Die Bestimmung und Abschätzung von Ruinwahrscheinlichkeiten ist Gegenstand der Ruintheorie, die ein Teilgebiet der Risikotheorie darstellt. Im Gegensatz zur Lebensversicherungsmathematik beschäftigt sich die Risikotheorie mit Sachversicherungen. Deshalb wird sie auch als Sach- oder Nichtlebens- Versicherungsmathematik bezeichnet.
Kennzeichnend für Sachversicherungen ist die zufällige Anzahl, die zufällige Höhe sowie das zufällige Eintreten von Schäden. Dies führt zur Notwendigkeit, anspruchsvolle mathematische Modelle zu entwickeln und zu beschreiben. Die Ruintheorie kann somit auch als eine spezielle Theorie stochastischer Prozesse angesehen werden.
Das zweite Kapitel des vorliegenden Textes stellt eine allgemeine Hinführung zum Thema dar. Es wird zuerst das diskrete und dann das stetige Risikomodell betrachtet. Im Rahmen dieser zwei Modelle werden die grundlegenden Größen definiert und erklärt, angefangen von der Beschreibung des Risikoreserveprozesses bis hin zur Definition der Ruinwahrscheinlichkeit.
Im dritten Kapitel wird das so genannte klassische Risikomodell eingeführt. Wir halten uns dabei im Wesentlichen an das Buch „Stochastic Processesfor Insurance and Finance“ von Rolski, Schmidli, Schmidt und Teugels. Das eingeführte Modell wird üblicherweise für Berechnungen in der Praxis herangezogen. Es lässt sich durch folgende vier Annahmen grob skizzieren:
- Man geht von einer Poisson-verteilten Schadensanzahl aus.
- Die Schäden werden durch eine Folge unabhängiger und identisch verteilter Zufallsvariablen beschrieben.
- Die Schadensanzahl und die Schäden sind unabhängig voneinander.
- Prämien werden konstant gezahlt.
Nach allgemeinen Betrachtungen über den Poisson-Prozess werden in diesem Kapitel Untersuchungen zur Differenzierbarkeit der Überlebenswahrscheinlichkeit, dem Pendant zur Ruinwahrscheinlichkeit, angestellt sowie eine einfachere Darstellung dieser Wahrscheinlichkeiten ausgearbeitet. Der letzte Abschnitt des Kapitels beschäftigt sich schließlich mit Laplace-Transformationen der Wahrscheinlichkeiten. Anhand ausgewählter Beispiele wird gezeigt, dass diese eine wichtige Rolle bei der Bestimmung der Ruinwahrscheinlichkeit spielen.

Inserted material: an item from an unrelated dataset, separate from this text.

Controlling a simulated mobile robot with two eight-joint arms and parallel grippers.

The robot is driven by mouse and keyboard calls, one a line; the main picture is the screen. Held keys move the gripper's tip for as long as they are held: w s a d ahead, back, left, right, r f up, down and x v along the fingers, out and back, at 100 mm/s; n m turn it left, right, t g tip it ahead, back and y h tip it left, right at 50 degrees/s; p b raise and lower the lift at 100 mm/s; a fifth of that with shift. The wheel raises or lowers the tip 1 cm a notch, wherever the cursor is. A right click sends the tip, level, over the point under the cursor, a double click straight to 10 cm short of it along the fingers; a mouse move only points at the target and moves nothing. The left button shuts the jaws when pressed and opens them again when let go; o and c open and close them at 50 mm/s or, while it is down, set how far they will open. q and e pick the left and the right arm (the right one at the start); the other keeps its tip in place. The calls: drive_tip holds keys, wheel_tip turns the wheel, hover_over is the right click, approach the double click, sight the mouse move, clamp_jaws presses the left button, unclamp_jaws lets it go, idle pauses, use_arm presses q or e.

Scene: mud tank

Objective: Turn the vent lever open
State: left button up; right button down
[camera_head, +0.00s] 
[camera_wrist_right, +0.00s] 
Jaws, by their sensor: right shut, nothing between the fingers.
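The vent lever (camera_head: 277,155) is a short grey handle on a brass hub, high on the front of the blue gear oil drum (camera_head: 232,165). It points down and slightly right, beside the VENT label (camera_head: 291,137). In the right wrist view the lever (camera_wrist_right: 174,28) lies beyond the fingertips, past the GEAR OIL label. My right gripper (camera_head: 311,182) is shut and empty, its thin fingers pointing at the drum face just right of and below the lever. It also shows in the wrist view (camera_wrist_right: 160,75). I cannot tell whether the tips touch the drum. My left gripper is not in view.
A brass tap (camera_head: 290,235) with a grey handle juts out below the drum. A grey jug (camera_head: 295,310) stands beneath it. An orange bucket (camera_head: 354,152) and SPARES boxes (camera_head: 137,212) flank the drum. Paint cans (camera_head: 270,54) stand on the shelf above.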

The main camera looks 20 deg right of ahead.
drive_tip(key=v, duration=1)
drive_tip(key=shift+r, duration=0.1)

Kapitel 4 beschäftigt sich mit einer Verallgemeinerung des klassischen Modells auf eine nicht Poisson-verteilte Schadensanzahl. Dieses Modell wird auch als kollektives Risikomodell bezeichnet.

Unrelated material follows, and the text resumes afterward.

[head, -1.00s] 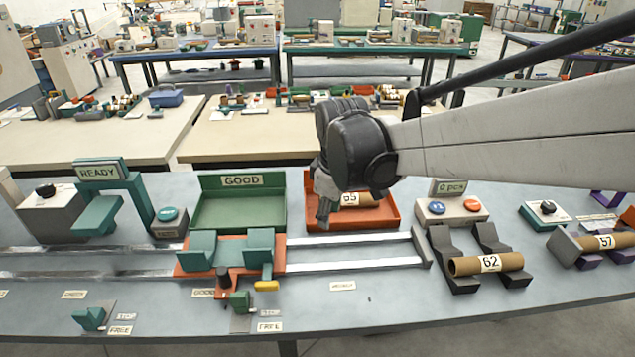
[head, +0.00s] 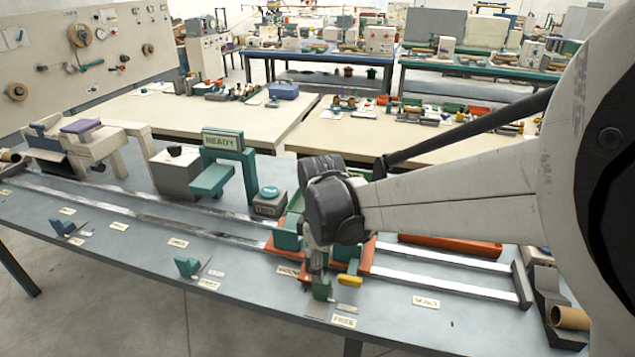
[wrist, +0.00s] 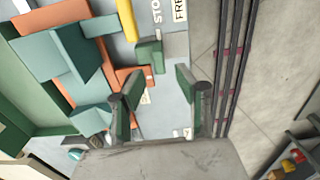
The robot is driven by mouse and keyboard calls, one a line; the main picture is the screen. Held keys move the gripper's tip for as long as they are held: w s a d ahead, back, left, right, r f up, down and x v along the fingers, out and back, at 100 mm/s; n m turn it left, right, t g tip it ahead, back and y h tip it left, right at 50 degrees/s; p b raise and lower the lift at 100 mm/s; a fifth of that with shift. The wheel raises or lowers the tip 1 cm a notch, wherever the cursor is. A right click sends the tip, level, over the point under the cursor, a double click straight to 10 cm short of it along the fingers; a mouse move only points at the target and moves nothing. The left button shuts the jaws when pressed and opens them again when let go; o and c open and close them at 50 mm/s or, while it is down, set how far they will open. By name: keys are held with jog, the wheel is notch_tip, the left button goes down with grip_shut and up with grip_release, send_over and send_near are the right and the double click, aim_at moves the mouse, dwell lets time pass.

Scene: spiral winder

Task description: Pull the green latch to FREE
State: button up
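The green latch (head: 322,289) stands at the front edge of the bench, beside the STOP label (head: 347,309) and behind the FREE label (head: 343,322). The latch also shows in the wrist view (wrist: 149,52), just beyond my fingertips. My gripper (head: 318,262) hangs directly above and behind the latch. In the wrist view my gripper (wrist: 157,88) is open, with nothing between its fingers and apart from the latch. The orange carriage (head: 367,258) with teal blocks sits on the rails behind the latch, partly hidden by my gripper.
A yellow handle (head: 349,281) sticks out from the carriage close to the latch's right. A teal latch (head: 187,266) and a blue latch (head: 63,227) stand farther left along the front edge. The READY gate (head: 224,160) rises behind the rails. The bench front left of the carriage is mostly clear.

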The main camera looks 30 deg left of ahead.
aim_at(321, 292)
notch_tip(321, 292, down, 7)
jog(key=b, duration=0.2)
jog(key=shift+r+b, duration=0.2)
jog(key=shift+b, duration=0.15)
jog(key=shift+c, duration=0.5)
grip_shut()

Die Verallgemeinerung des klassischen Modells ist in der Tatsache begründet, dass in vielen Branchen der Nichtlebens-Versicherung exponentialverteilte Zwischenankunftszeiten als zu „milde“ angesehen werden.
Das Kapitel orientiert sich am zweiten Kapitel des Artikels “Non-Poissonian claims’ arrivals and calculation of the probability of ruin“ von Vsevolod K. Malinovskii.
Nach einer kurzen Einführung, befassen wir uns darin zunächst, mit einer Darstellung der endlichen Überlebenswahrscheinlichkeit. Mit Hilfe dieser Darstellung und einigen Ergebnissen aus der Irrfahrtentheorie wird dann die Ruinwahrscheinlichkeit nach dem Zeitpunkt t hergeleitet. Allerdings beschränken wir uns dabei auf den Fall exponentialverteilter Zwischenankunftszeiten.
Kapitel 2
Einführende Untersuchungen
Zunächst beschäftigen wir uns mit dem diskreten Risikomodell. Zu untersuchen ist in diesem Modell die Reserve des Risikogeschäfts eines Versicherungsunternehmens nach einer bestimmten Anzahl von Perioden gleicher Länge.